Stated exercise: Return the material exactly, first line through the line containing "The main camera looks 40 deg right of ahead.", and nothing more. Pictures stay out.
BEGIN Supplied data
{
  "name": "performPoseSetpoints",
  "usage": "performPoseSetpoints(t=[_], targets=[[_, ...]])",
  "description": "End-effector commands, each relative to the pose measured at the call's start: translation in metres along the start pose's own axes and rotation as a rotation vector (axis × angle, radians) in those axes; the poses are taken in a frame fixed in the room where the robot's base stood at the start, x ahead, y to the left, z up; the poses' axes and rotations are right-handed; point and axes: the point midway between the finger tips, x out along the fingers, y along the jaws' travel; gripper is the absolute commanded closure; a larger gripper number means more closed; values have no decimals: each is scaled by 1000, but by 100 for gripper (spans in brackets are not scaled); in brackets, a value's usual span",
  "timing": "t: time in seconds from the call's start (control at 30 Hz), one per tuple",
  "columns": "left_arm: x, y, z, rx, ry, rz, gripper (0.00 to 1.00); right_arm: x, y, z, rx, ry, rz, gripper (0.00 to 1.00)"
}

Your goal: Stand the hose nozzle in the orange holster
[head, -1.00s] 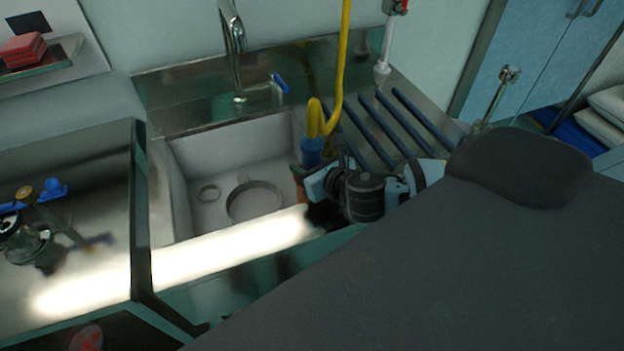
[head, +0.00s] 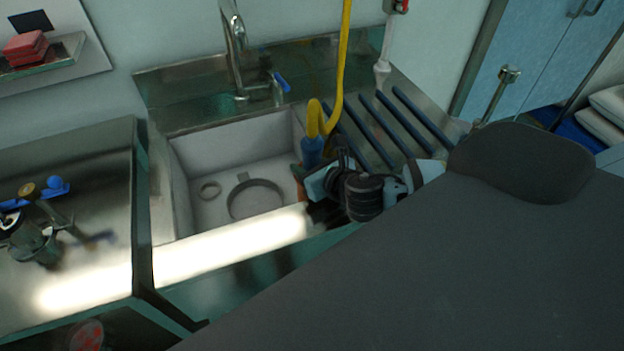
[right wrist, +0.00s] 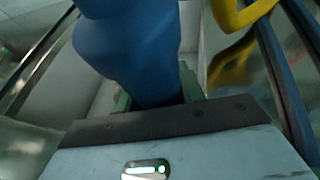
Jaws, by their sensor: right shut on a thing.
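The blue hose nozzle (head: 312,152) hangs at the end of the yellow hose, at the right rim of the sink. It fills the upper middle of the right wrist view (right wrist: 130,45). My right gripper (head: 306,176) is shut around the nozzle, which stands about upright between its fingers. An orange-brown piece (head: 299,187) shows just beside and below the gripper at the sink's right edge. It may be the orange holster, but it is mostly hidden by the gripper. I cannot tell whether the nozzle's lower end is inside it. My left gripper is not in view.
The sink (head: 235,150) holds a large sieve ring (head: 256,200) and a small ring. The tap (head: 234,45) stands behind it. A drainboard with blue bars (head: 405,120) lies to the right. A steel bench (head: 90,190) with a metal device stands at the left.

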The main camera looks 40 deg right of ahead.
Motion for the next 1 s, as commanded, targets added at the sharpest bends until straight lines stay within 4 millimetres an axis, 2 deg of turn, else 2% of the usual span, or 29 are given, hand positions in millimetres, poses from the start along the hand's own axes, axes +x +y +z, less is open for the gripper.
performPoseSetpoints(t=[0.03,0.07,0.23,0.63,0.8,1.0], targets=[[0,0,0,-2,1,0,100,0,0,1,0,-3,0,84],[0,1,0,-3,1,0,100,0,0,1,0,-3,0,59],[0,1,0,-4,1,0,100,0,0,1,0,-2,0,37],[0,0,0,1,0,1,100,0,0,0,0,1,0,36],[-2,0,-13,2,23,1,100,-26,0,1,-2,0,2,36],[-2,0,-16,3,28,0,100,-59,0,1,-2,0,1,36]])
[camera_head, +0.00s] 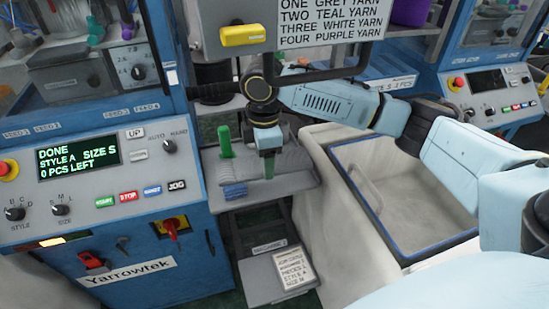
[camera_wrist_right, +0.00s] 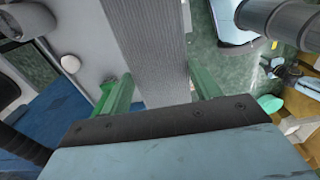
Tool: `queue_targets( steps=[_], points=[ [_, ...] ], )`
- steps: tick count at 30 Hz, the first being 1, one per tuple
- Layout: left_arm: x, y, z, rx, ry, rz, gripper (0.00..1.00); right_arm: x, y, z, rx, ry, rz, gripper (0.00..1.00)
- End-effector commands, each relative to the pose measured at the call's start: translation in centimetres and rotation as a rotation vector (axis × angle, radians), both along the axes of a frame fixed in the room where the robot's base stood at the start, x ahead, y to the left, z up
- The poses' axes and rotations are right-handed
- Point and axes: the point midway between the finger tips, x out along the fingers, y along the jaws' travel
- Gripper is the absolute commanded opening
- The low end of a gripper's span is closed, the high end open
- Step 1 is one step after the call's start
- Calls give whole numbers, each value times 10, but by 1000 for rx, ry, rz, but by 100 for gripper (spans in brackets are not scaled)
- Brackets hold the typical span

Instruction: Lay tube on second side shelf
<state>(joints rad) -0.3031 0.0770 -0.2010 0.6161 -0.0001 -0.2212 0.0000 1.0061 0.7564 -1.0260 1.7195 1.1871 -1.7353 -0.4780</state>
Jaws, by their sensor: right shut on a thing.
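My right gripper (camera_head: 267,165) points down over the upper grey side shelf (camera_head: 298,181), beside the blue knitting machine. In the right wrist view, the green fingers of my right gripper (camera_wrist_right: 162,90) are on either side of a grey ribbed knitted tube (camera_wrist_right: 150,42), which runs away from the gripper. A lower grey shelf (camera_head: 252,284) is below the upper one and bears a printed card (camera_head: 293,271). My left gripper is not in view.
The machine panel (camera_head: 77,160) reads DONE, 0 PCS LEFT. A green upright piece (camera_head: 225,141) and a small blue piece (camera_head: 235,191) are at the upper shelf's left. A blue-rimmed bin (camera_head: 398,252) is to the right.

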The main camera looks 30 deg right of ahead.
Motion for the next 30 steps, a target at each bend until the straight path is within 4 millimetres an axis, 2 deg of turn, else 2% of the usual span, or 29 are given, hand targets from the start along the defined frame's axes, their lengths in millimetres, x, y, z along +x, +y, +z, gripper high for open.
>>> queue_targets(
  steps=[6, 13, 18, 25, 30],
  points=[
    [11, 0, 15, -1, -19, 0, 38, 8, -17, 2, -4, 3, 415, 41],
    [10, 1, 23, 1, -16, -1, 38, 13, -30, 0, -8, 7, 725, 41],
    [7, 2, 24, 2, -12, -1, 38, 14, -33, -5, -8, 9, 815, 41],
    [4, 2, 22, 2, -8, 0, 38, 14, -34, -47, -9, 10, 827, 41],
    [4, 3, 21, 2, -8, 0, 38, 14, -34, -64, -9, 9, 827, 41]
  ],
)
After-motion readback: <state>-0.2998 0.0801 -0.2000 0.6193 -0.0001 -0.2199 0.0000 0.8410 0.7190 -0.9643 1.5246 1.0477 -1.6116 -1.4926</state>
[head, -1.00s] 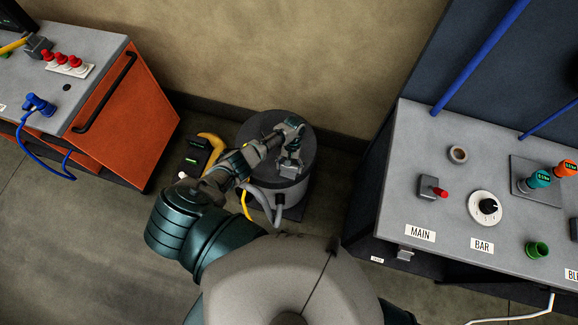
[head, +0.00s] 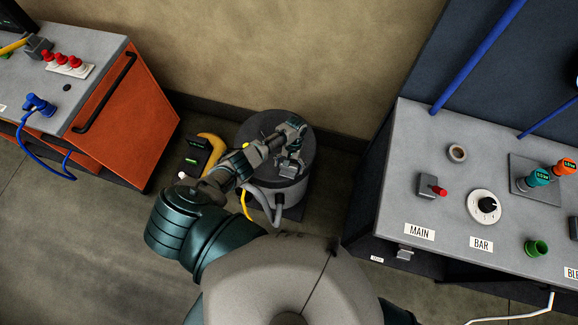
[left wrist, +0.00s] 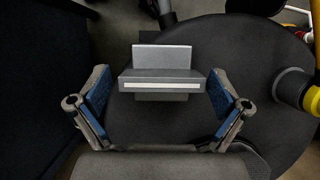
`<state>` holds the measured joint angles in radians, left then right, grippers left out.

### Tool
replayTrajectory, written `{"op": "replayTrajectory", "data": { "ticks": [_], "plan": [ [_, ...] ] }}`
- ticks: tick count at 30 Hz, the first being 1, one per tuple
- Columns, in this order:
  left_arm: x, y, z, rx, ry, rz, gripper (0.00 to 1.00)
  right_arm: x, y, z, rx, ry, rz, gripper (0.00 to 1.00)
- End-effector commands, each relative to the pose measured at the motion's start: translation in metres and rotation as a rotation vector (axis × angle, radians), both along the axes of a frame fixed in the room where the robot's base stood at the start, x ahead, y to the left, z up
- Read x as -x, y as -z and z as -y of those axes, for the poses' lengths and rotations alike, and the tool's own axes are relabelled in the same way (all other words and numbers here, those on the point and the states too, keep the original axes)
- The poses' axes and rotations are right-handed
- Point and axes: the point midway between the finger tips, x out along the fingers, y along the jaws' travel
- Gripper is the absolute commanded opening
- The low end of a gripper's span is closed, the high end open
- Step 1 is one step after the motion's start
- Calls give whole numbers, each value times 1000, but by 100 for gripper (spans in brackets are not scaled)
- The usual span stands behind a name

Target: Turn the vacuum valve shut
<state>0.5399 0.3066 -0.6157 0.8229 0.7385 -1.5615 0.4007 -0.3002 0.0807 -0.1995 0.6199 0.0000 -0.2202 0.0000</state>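The dark round drum (head: 305,142) stands on the floor by the wall, its lid also filling much of the left wrist view (left wrist: 262,120). My left gripper (head: 291,155) is over the lid. In the left wrist view its two blue-padded fingers (left wrist: 160,95) are spread, one on each side of a grey block with a pale strip (left wrist: 160,76). Narrow gaps seem to separate the pads from the block. I cannot tell for sure whether this block is the vacuum valve's handle. A grey fitting with a yellow end (left wrist: 295,88) is at the lid's right. My right gripper is out of view.
Grey hoses (head: 262,200) and a yellow hose (head: 212,143) run beside the drum. A black box with a green light (head: 195,155) is left of it. An orange cabinet (head: 130,120) stands left, a grey control panel (head: 440,150) right.

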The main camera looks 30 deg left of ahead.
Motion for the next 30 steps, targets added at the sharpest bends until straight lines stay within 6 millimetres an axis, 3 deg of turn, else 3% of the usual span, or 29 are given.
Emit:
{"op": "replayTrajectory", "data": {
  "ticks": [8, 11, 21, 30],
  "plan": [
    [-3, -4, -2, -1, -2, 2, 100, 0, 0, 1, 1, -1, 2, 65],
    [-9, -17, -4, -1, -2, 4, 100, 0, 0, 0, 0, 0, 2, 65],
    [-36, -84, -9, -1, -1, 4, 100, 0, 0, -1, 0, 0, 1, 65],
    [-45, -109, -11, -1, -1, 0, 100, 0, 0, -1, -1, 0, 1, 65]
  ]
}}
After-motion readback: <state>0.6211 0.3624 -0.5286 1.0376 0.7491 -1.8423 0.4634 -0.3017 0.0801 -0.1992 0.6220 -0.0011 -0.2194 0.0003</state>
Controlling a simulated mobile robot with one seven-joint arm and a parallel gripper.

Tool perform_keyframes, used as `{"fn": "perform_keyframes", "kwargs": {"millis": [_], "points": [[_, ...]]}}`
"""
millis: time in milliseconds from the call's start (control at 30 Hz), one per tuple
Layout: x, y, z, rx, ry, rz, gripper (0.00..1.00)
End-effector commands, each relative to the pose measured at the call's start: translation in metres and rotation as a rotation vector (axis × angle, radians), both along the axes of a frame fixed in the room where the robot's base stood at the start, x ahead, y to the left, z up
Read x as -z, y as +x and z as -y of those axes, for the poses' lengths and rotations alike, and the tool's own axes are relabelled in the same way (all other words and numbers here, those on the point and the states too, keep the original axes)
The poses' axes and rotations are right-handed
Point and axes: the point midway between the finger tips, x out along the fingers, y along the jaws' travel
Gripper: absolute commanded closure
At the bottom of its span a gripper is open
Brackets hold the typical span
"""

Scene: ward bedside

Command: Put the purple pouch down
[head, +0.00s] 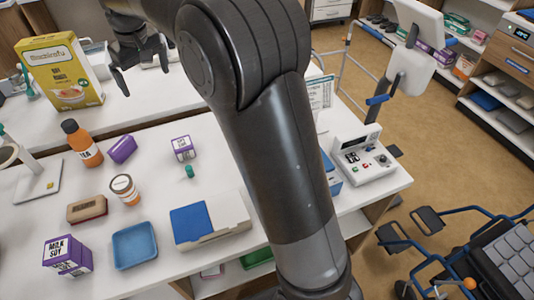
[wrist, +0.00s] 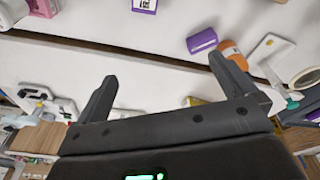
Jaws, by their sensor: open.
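The purple pouch (head: 122,149) lies on the white table, beside the orange tea bottle (head: 82,143). In the wrist view the pouch (wrist: 201,41) shows near the tip of one finger, with the orange bottle (wrist: 232,54) next to it. My gripper (head: 142,72) is raised over the far part of the table, beyond the pouch and apart from it. Its fingers are spread in the wrist view (wrist: 162,72) with nothing between them.
A yellow box (head: 61,72) stands left of my gripper. A purple-white carton (head: 183,148), pill bottle (head: 124,189), brown brush-like block (head: 87,208), blue tray (head: 135,245) and milk carton (head: 68,256) surround the pouch. Bare tabletop lies between several of them. My arm hides the table's middle right.

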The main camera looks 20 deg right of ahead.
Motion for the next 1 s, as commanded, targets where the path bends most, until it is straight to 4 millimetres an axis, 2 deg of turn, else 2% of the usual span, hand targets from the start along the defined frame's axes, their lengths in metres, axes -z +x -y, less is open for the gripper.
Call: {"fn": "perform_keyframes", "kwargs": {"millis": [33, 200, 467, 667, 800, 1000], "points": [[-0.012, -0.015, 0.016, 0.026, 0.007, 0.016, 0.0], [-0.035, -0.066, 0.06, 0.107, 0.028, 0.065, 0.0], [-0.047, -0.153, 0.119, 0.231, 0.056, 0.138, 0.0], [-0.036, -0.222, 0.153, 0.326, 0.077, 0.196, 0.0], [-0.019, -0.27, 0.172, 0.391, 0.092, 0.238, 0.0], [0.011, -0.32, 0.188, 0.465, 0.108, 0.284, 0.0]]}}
END Supplied data
Full answer:
{
  "name": "performPoseSetpoints",
  "usage": "performPoseSetpoints(t=[_], targets=[[_, ...]])",
  "description": "End-effector commands, each relative to the pose measured at the call's start: translation in metres along the start pose's own axes and rotation as a rotation vector (axis × angle, radians) in those axes; the poses are taken in a frame fixed in the room where the robot's base stood at the start, x ahead, y to the left, z up; the poses' axes and rotations are right-handed; point and axes: the point midway between the finger tips, x out along the fingers, y along the jaws' travel; gripper is the absolute commanded closure; a larger gripper number means more closed; values have no decimals: each is scaled by 1000, but by 100 for gripper (spans in brackets are not scaled); in brackets, a value's usual span",
  "timing": "t: time in seconds from the call's start (control at 30 Hz), one per tuple",
  "columns": "left_arm: x, y, z, rx, ry, rz, gripper (0.00 to 1.00); right_arm: x, y, z, rx, ry, rz, gripper (0.00 to 1.00)"
}

Your goal: Stand the hose nozzle in the orange holster
[head, -1.00s] 
[head, +0.00s] 
[right wrist, +0.00s] 
Jaws, by their sensor: right shut on a thing.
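The blue hose nozzle (head: 312,152) hangs at the end of the yellow hose, at the right rim of the sink. It fills the upper middle of the right wrist view (right wrist: 130,45). My right gripper (head: 306,176) is shut around the nozzle, which stands about upright between its fingers. An orange-brown piece (head: 299,187) shows just beside and below the gripper at the sink's right edge. It may be the orange holster, but it is mostly hidden by the gripper. I cannot tell whether the nozzle's lower end is inside it. My left gripper is not in view.
The sink (head: 235,150) holds a large sieve ring (head: 256,200) and a small ring. The tap (head: 234,45) stands behind it. A drainboard with blue bars (head: 405,120) lies to the right. A steel bench (head: 90,190) with a metal device stands at the left.

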The main camera looks 40 deg right of ahead.

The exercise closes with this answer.